Produce an exact copy of the lines from the line containing "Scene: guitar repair" through the last line of the listing below, both ends included, and nothing else.
---------- INFORMATION PROVIDED ----------
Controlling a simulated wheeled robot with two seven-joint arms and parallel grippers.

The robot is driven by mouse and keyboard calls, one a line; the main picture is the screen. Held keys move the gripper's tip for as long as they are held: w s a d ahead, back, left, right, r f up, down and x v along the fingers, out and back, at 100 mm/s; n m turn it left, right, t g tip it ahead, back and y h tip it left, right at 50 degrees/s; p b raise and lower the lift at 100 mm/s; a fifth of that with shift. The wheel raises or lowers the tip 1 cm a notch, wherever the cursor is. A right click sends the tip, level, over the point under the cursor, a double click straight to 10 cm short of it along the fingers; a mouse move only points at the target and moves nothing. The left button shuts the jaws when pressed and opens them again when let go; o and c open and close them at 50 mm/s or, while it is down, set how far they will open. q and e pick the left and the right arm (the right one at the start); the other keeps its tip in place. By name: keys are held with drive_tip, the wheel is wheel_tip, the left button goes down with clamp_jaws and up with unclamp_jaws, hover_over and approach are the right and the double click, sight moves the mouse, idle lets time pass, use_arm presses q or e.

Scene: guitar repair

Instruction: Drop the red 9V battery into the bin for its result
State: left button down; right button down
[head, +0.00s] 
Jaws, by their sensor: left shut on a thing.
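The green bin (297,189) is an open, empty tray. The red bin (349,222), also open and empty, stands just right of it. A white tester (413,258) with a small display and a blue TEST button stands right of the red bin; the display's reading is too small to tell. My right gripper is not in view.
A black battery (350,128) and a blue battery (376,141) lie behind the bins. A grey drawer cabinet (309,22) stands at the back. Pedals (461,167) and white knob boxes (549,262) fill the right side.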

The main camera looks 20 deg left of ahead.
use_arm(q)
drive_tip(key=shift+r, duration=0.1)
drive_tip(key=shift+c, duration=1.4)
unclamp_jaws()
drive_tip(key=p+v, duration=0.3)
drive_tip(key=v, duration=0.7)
----------
### ANSWER BELOW:
Scene: guitar repair

Instruction: Drop the red 9V battery into the bin for its result
State: left button down; right button down
[head, +0.00s] 
Jaws, by their sensor: left shut on a thing.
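The green bin (297,189) is an open, empty tray. The red bin (349,222), also open and empty, stands just right of it. A white tester (413,258) with a small display and a blue TEST button stands right of the red bin; the display's reading is too small to tell. My right gripper is not in view.
A black battery (350,128) and a blue battery (376,141) lie behind the bins. A grey drawer cabinet (309,22) stands at the back. Pedals (461,167) and white knob boxes (549,262) fill the right side.

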The main camera looks 20 deg left of ahead.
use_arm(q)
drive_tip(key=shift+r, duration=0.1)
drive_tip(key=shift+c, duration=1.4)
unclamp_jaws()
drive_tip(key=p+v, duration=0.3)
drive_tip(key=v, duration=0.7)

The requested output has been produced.